When we can take green from grass, blue from heaven and red from blood, we have already an enchanter’s power – upon one plane; and the desire to wield that power in the world external to the mind awakes….In such “fantasy”, as it called, new form is made; Faerie begins; Man becomes a sub-creator.
To create new form demands more than imagination; it demands thoughtful, powerful, inspired control of the wild imagination, which is achieved through art. This links it with other works of craft, which proceed from imagination through art to creation. But Fantasy, the name Tolkien gives to his art, encounters no limitations of matter or nature and so is art in its “most nearly pure form”.
The achievement of the expression, which gives (or seems to give) “the inner consistency of reality,” is indeed another thing [other than Imagination], or aspect, needing another name: Art, the operative link between Imagination and the final result, Sub-creation….That the images are of things not in the primary world (if that indeed is possible) is a virtue, not a vice. Fantasy (in this sense) is, I think, not a lower but a higher form of Art, indeed the most nearly pure form, and so (when achieved) the most potent.
To sub-create in this sense, to make another world, other creatures, which “in living shapes move from mind to mind,” demands great power. It is not sufficient to produce a “willing suspension of disbelief”, an act of choice to pretend that something matters which really does not; the Fantastic author must enchant his reader into believing his world and his story matter deeply. He must create an imagined world which is desirable and believable. If the world lacks “inner consistency”, the mind fails to find satisfaction in exploring the creation, and continually distracts the heart from committing itself to the story.

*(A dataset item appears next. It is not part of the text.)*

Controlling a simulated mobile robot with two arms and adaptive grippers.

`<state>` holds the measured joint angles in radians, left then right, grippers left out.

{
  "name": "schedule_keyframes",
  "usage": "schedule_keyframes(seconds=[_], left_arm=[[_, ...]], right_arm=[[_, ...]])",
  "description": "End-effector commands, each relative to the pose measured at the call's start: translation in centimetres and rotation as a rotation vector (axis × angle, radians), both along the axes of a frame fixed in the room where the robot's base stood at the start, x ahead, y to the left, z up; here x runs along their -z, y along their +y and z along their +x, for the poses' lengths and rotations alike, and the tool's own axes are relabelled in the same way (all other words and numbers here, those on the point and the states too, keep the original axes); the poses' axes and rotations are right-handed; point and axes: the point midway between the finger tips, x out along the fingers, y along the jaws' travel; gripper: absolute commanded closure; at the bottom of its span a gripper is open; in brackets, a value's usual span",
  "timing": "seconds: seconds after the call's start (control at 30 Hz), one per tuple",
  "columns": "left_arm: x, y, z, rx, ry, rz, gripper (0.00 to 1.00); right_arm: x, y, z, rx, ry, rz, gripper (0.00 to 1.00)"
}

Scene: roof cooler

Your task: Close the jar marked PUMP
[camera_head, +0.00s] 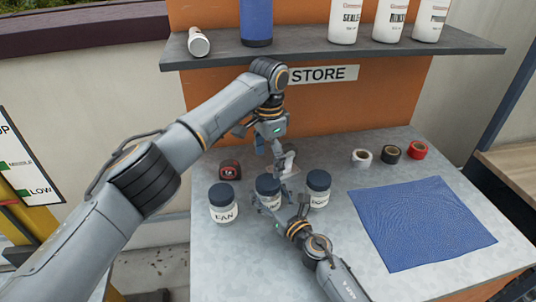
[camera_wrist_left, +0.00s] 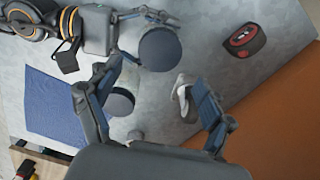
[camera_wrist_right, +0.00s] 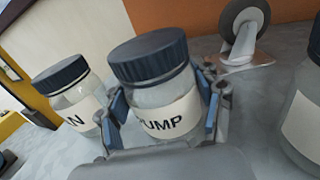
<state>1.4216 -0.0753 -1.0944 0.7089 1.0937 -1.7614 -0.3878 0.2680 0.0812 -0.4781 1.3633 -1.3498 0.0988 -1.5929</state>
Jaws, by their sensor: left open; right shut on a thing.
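The PUMP jar (camera_wrist_right: 160,105) is clear, with a dark blue lid (camera_wrist_right: 147,58) on its mouth and a white label. In the head view the jar (camera_head: 268,187) stands in the middle of three jars on the grey bench. I cannot tell how tight its lid is. My right gripper (camera_head: 272,205) is shut around the jar body; its fingers flank the label in the right wrist view. My left gripper (camera_head: 272,147) is open and empty, above and behind the jar. In the left wrist view the PUMP lid (camera_wrist_left: 160,48) lies beyond the left fingertips.
The FAN jar (camera_head: 223,203) stands left and the DOOR jar (camera_head: 318,188) right, both lidded. A caster (camera_head: 288,163) and a red tape measure (camera_head: 230,170) lie behind. A blue mat (camera_head: 422,222) and tape rolls (camera_head: 390,154) are right. A shelf (camera_head: 340,48) overhangs the back.

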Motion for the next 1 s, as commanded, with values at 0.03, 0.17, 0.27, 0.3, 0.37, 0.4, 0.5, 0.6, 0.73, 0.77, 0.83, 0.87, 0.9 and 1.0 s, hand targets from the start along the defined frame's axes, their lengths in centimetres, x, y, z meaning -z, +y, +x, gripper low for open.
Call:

Like any creator, the fantasy writer must infuse his creation with unity as well as beauty.
Tolkien frequently refers to his art as “elvish”, for the elves have the power to enchant, to make their stories of such texture that “both designer and spectator can enter, to the satisfaction of their senses, while they are inside….” As we see in Tolkien’s Elves, such as Legolas, the sub-creative desire does not withdraw those who enjoy it from the real world, for the elves are ever attentive to the deepest natures of the natural world. As Treebeard says, “Ents are more like Elves: less interested in themselves than Men are, and better at getting inside other things….” Rather, since “a good craftsman loves his material, and has a knowledge and feeling for clay, stone and wood which only the art of making can give,” so the fantasy maker helps us see with fresh eyes what has become mundane to us. Which brings us back to the close connection between the literary creator and the craftsman.
All craftsmen and artists share the common drive to imagine the world more beautiful, more powerfully alive, than we find it, and to bring that vision to reality (either primary or secondary). So Niggle the painter and Alf the baker and Smith the ironmonger, even Parish the gardener, are all employed by Tolkien in stories (“Leaf by Niggle” and “Smith of Wooten Major”) that image the desire of the fairy story maker. Perhaps it is best exemplified by the friendship of Legolas and Gimli. The dwarves are craftsman par excellence; they are man’s expression of his desire, his love of making and material and artifact. Deeply moved by the Caves of Aglarond, Gimli expresses the craftsman’s love for his material:
No dwarf could be unmoved by such loveliness. None of Durin’s race would mine those caves for stones or ore, not if diamonds and gold could be got there. Do you cut down groves of blossoming trees in the springtime for firewood? We would tend these glades of flowering stone, not quarry them.
Yet dwarves are temperamentally opposed to the makers of stories woven with words and consisting in mere imagination. They do not see that Elves, though more contemplative in their regard for things, love their stories and what inspires them in the same way. Gimli begins to understand the Elves when he experiences Galadriel’s sympathetic understanding for him, and he finds in her an object of loveliness that he cannot make buy only enjoy. From then on, he is open to the wonders of Lothlorien, and becomes fast friends with Legolas. Tolkien, sub-creator par excellence, who shared the passion of elf and dwarf, of author and maker, no doubt experienced also the central temptation – to cling to the product as one’s own. He must have wondered to what extent his passion, so central to his being, was a matter of pride or an inspiration from God. He invented the term, sub-creation, to express the metaphysical connection between the human and divine senses of creation, which the creator must embrace if he is to properly exercise his gift.
“Man, Sub-creator, the refracted light
Through whom is splintered from a single White
To many hues, and endlessly combined
In living shapes that move from mind to mind.”
When the human creator embraces his role, his sub-creations become consolations in the trials of this world and he can dream that they will become vehicles for preparing the mind and heart for the fullest experience of Creation in the next life. “Leaf by Niggle” ends with supernatural “Voices” remarking on the merits of the world that Niggle had spent his life painting.
It is proving very useful indeed,” said the Second Voice. “As a holiday, and a refreshment. It is splendid for convalescence; and not only for that, for many it is the best introduction to the Mountains. It works wonders in some cases. I am sending more and more there. They seldom have to come back.
Tolkien knew the redemptive instrumentality of faerie stories and myths personally. The poem cited above was addressed to CS Lewis under the pseudonym, “Misomythus”, which means, “Myth-hater”. Beguiled by the dominant scientific “just the facts, Ma’am,” attitude, Lewis, not yet a Christian, did not at that time (1931) realize how deeply truthful the myths that he loved were. Tolkien persuaded Lewis that the beauties that touched his soul so deeply as a young man were akin to the divine, thus becoming an instrument in the re-birth of one of the English-speaking world’s greatest evangelists and myth-makers.